Sunday mornings are quite busy for us without the added stress of getting 4 kids fed, dressed, and in the car so we can attend to our Sunday Service prep responsibilities. Like a pack of wolves tracking a herd, the kids subconsciously lie in wait for the perfect opportunity for Mom and Dad to be pre-occupied before they pounce on their freedom to misbehave.
Despite the repetition of each Sunday's events, (the instruction, the disobedience, the correction, the even stronger correction, followed by short-lived compliance which eventually gives way to disobedience, followed by my frustration, furious correction, and a pre-emptive one for good measure) what occurs in my house every Sunday is proof that children can only remember up to 6 days. Like Bill Murray, this is my perpetual Groundhog's day.
But this past Sunday, I was determined to change fate. Olivia hadn't woken up yet, and I figured the best way to keep quiet 1 boy who decides it's his job to control the remote, 1 boy who can't whisper, and 1 boy who instigates anything he can, is to shove food in their mouths.

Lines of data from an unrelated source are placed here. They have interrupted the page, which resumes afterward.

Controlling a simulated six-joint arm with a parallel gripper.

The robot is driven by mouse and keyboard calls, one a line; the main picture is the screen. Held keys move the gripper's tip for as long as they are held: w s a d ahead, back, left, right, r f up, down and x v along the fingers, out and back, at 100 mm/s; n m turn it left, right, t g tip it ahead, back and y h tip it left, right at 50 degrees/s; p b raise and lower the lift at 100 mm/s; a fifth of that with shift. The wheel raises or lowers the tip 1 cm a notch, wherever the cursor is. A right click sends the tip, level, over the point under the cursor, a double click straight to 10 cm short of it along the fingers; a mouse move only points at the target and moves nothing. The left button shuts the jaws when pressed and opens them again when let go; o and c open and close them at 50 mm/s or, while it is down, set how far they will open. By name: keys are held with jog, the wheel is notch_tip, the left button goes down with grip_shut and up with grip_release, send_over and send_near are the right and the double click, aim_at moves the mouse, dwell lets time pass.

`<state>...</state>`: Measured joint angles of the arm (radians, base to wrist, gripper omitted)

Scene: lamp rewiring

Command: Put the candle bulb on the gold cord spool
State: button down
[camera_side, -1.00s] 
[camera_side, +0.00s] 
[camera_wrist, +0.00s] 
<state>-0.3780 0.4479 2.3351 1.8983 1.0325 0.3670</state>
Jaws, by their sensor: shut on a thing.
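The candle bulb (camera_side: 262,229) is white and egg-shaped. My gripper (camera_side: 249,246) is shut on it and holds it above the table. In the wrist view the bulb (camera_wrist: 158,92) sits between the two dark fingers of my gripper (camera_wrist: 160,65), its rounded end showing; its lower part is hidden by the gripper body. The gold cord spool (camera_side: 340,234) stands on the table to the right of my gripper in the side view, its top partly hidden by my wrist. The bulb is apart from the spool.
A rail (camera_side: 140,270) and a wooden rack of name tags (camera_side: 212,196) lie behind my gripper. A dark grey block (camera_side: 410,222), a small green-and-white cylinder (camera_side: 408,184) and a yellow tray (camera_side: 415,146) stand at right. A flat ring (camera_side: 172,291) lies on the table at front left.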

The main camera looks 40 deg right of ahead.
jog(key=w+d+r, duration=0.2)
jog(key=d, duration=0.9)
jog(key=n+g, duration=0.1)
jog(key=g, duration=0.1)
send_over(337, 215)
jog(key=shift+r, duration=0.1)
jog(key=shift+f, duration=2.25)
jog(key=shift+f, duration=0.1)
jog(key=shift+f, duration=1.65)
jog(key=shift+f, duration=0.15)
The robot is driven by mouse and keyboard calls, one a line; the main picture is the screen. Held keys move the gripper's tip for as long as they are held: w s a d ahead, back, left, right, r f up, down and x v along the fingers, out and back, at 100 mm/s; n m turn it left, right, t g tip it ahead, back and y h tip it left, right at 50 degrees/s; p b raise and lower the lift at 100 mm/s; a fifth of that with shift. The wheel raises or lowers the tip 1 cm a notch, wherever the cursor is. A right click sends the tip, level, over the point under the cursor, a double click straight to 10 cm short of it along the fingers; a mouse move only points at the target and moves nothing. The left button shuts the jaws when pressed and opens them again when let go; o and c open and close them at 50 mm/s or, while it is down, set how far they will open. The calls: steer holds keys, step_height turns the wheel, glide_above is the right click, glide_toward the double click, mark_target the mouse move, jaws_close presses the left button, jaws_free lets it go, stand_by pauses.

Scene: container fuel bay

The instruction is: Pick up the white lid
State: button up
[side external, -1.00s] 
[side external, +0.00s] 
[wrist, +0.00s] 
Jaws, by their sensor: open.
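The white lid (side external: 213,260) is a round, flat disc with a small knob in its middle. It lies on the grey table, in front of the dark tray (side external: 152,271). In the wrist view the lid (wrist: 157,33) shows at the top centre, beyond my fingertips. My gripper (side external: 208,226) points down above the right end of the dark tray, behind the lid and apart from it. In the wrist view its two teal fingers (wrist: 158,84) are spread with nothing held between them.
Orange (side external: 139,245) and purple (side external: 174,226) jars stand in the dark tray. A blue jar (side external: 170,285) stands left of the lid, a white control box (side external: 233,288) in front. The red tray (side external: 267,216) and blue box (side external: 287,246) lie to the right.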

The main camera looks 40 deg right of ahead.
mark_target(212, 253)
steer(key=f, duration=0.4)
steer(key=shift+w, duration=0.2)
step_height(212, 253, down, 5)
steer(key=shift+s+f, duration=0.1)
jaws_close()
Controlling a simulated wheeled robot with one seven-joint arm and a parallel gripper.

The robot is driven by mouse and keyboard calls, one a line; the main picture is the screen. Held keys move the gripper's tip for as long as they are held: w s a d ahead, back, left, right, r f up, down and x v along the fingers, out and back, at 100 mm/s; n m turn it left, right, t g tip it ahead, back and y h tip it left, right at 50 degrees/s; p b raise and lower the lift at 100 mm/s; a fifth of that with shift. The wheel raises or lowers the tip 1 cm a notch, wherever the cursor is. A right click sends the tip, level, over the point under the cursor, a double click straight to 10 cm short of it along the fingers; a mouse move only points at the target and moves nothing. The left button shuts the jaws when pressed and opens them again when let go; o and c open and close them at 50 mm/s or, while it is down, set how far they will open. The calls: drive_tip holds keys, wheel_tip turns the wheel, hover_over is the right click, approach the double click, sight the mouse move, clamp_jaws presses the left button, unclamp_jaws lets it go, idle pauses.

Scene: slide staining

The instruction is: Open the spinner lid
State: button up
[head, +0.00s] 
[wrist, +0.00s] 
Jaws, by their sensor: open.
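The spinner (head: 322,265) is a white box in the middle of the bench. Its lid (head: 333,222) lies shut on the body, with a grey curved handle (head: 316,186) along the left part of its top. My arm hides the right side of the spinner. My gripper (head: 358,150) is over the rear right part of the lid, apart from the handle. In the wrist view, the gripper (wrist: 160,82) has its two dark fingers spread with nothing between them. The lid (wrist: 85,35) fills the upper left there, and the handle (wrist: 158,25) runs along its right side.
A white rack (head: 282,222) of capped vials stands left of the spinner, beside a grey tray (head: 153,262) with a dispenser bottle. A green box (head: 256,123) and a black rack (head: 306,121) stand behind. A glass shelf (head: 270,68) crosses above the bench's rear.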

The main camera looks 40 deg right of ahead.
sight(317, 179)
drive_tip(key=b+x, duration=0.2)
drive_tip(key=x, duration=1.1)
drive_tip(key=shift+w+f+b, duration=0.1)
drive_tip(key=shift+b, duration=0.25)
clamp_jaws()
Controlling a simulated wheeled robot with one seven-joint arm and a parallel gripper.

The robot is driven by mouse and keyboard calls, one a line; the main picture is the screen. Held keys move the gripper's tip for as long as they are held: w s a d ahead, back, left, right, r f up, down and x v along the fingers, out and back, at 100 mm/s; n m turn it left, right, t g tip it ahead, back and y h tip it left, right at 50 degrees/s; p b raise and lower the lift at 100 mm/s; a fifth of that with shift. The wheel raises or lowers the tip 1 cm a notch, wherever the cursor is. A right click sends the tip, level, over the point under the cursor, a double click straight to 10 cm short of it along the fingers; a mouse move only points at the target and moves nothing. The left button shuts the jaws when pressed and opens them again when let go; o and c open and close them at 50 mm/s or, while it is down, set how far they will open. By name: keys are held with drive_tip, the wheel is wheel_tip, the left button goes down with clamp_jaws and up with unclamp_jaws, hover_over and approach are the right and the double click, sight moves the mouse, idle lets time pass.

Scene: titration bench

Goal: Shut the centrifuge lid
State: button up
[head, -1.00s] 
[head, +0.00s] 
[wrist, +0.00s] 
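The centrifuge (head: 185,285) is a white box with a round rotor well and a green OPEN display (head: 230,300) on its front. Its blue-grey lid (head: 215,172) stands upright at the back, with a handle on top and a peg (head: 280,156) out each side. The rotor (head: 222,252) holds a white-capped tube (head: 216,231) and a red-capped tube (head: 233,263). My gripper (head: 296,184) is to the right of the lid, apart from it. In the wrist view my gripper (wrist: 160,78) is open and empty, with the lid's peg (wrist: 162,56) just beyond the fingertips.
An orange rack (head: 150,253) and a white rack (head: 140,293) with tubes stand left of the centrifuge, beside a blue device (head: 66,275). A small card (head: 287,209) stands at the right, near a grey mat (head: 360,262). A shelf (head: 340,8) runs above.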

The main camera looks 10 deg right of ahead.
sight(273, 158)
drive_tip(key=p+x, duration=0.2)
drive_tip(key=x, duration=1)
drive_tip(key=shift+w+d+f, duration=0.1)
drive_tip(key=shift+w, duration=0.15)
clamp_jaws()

In a pre-coffee stupor, I fumbled around the kitchen searching for something... anything, that would keep me from having to say, SHHHHHHH! every 30 seconds. I spied some left over cake from Cooper's birthday and invented the excuse that since this fine Sunday morning was Sheri's birthday, I would give them some "used" cake. Somehow, I managed to rationalize this as a perfect mix of spoiling the kids a bit, while at the same time, helping my wife by clearing out the refrigerator. Besides, it would keep them occupied long enough for me to take advantage of first-ever Sleeping Beauty and take a quick shower.
For the most part, it was a success. I was now clean, Olivia woke up in a good mood, the boys were all fed, and had somehow managed to stay out of trouble despite being hyped-up on sugar. It wasn't until 15 minutes later when I heard the strange noise of dog-tags tracing the floor, tongues slurping up the stairs and the cutest call of, "Da" as my little girl was searching for me.
When I poked my head out the bedroom door, I was greeted by a giddy little girl, squealing with delight as 2 dogs licked at her frosting covered hands. With a reaction time faster than my college-day reflexes, I managed to keep my pants from the laundry as I picked my daughter up, holding her at arms length, unable to cradle her in the cake smeared pajamas. Trying to stifle a laugh, I called in backup.
Following the trail of cake crumbs that the dogs were gobbling up now that the frosting covered fingers were out of reach, it didn't take us long to realize that although we fed our 3 boys, neither of us fed our daughter!
Undeterred, she wrestled a chair out from the table, pushed it over to the counter, climbed up and enjoyed a breakfast buffet of cake in a still-open Tupperware container. A quick calculation of the pieces left, minus the pieces served, indicates that she ate 2 large pieces of cake.-- more than any of the boys.
As Sheri's thoughts turned toward worry that Olivia might have an upset stomach, I became excited, realizing that with 4 self-sufficient kids, I can almost taste freedom again. At last!
Of course, there's still the issue of potty training, but, one can dream, right?